Guilty as charged, as I've used those illustrations for a few personal projects as well.

For anyone interested, you can generate custom variations of them here and see more from work from the original artists:

https://blush.design/collections


@anandchowdhary Can you explain the security implications of using Upptime?

Does it need a token to access all of the user's GitHub repos?

That's a little worrying because the code does not reside in the git repo it's fetched from third-party repos by the GitHub Action. Does this mean the user has no way of auditing and locking down the code to prevent future compromises to third-party repos?

If yes, then an attacker that compromises Upptime or one of the third-party GitHub Actions could hijack all of the users repos (including non-Upptime repos owned by the users).


This is great! Sure even github might have downtime. But keeping track of the status for small side projects this is perfect


I understand how people are saying "why not just do X?" but let's all try to keep in mind that this thinking goes against our ethos of invention and reinvention. As the adage goes, "if you have to ask why, you wouldn't understand".

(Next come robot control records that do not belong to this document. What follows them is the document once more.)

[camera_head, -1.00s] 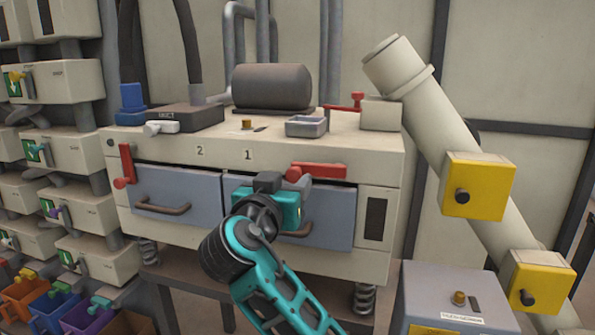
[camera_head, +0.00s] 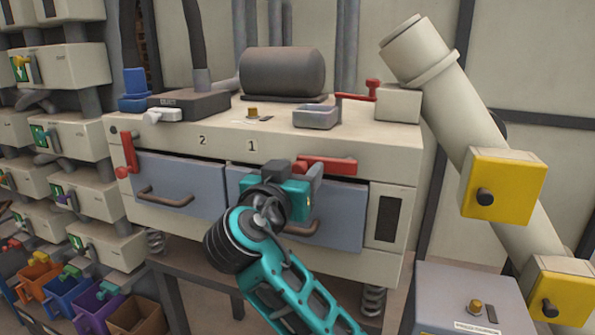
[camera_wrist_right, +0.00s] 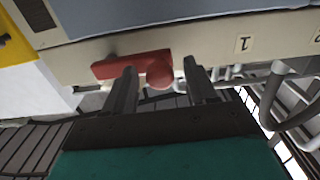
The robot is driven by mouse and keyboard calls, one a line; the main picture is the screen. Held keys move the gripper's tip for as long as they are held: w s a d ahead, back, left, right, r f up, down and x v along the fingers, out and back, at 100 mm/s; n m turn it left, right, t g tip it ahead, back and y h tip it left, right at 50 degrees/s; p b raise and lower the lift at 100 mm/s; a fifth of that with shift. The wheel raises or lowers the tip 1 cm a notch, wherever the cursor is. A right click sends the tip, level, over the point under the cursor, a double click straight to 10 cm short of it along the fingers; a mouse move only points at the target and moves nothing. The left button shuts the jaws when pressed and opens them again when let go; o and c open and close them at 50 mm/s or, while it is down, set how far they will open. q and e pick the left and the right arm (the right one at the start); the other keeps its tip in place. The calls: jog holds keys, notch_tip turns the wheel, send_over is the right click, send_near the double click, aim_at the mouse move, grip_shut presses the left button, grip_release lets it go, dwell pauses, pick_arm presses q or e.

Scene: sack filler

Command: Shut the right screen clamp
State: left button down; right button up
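The right screen clamp (camera_head: 328,164) is a red lever lying about level along the top edge of the right grey screen (camera_head: 342,215). In the wrist view its red bar (camera_wrist_right: 125,65) ends in a round knob (camera_wrist_right: 159,75). My right gripper (camera_wrist_right: 162,82) is open, with one finger on each side of the knob. Whether the fingers touch it, I cannot tell. In the head view my right gripper (camera_head: 306,180) hides the clamp's left end and part of the screen. My left gripper is not in view.
The left red clamp (camera_head: 129,153) hangs upright beside the left grey screen (camera_head: 180,185). A grey tray (camera_head: 316,117) and a dark cylinder (camera_head: 281,72) stand on the machine top. A pale tube with a yellow box (camera_head: 503,187) leans at the right.

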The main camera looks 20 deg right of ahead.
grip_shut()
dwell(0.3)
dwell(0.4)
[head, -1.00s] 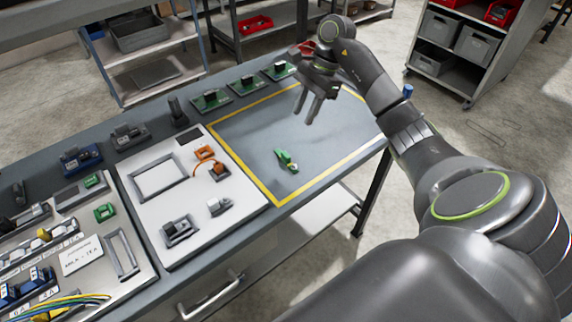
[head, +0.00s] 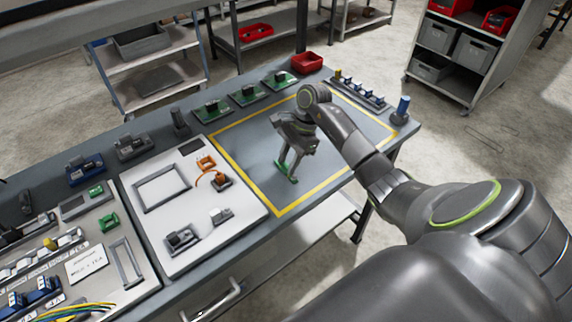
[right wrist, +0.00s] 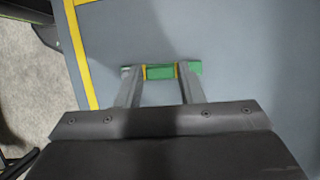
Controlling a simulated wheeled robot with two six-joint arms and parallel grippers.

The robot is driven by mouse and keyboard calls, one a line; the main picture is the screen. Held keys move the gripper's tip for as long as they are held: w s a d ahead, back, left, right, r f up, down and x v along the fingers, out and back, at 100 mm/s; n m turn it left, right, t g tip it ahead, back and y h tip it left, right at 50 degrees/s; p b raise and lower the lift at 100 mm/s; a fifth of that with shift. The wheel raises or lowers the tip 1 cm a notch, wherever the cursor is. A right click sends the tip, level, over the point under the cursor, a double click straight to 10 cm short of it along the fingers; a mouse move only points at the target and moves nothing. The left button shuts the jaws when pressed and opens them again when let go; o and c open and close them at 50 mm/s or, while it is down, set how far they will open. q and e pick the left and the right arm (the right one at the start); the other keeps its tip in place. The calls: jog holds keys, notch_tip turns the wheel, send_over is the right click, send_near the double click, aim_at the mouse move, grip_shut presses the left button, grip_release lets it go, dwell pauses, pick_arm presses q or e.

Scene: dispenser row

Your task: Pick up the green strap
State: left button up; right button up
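The green strap (head: 291,178) lies on the grey mat area inside the yellow outline, partly hidden by my right gripper (head: 287,171). In the right wrist view the strap (right wrist: 160,72) shows between the two fingertips (right wrist: 159,74), with yellow strips beside the inner faces and green also past the right finger. The fingers are spread apart and reach down at the strap. I cannot tell whether they touch it. My left gripper is not in view.
A yellow-outlined area (head: 236,172) surrounds the strap and is otherwise clear. A white panel (head: 157,211) with an orange part (head: 207,162) is to the left. Green boards (head: 246,95) line the back edge, with a red bin (head: 307,62) and a blue-topped cylinder (head: 402,107) at the far right.

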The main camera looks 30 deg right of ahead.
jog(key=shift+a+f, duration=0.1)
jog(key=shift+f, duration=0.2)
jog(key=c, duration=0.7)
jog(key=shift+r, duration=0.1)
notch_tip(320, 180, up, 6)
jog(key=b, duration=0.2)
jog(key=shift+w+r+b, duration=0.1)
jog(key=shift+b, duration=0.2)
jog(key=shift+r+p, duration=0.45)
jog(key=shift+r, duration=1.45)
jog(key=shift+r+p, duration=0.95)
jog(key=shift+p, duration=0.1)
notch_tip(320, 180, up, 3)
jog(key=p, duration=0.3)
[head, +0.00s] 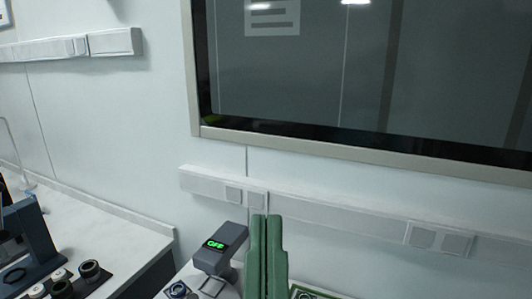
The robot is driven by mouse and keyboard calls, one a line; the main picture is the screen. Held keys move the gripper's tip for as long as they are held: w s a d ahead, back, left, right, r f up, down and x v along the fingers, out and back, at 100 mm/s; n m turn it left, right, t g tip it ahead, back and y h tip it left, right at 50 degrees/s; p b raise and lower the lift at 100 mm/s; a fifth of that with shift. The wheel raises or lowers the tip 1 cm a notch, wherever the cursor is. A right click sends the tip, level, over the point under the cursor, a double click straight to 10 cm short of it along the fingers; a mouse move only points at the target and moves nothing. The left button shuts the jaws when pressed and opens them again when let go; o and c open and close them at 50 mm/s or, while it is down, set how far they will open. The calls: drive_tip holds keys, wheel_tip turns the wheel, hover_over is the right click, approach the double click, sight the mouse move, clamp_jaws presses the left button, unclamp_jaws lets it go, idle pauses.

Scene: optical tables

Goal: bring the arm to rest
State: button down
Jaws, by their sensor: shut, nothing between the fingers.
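My gripper (267,222) is at the bottom middle of the head view. Its two green fingers stand close together with only a thin dark seam between them. It is shut and holds nothing. The rest of my arm is below the picture edge.
A grey device with a green "OFF" display (215,244) stands just left of my gripper. A white counter (100,225) on the left bears several dark round parts (88,270) and a dark blue-grey stand (32,240). A wall trunking (330,213) and a large dark window (370,75) are behind.

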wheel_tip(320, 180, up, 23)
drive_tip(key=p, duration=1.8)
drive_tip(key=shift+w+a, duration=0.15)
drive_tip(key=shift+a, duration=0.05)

Conversely, if you can’t explain “why?”, maybe the idea is just shit.


In case the designer of the page sees this, your dark mode needs some work: https://imgur.com/JHP9C6r


I get the negative comments sentiment, but the idea is clever.


In the same way a Rube Goldberg machine is clever? Sure.


In the not too distant past GitHub was hit by some massive DDOS attacks themselves.


Anything that is "GitHub-powered" as a requirement is not open-source.


Open-source is just "the source code is available under a permissive license", I don't see why having a project based on GitHub infrastructure is not open-source. All the code is MIT licensed here...


So is youtube-dl and thousand other api wrappers, if thats the case you wont have majority of the open-source community.


youtube-dl is a bad example because it isn't designed around using a site. It's designed around not using a site.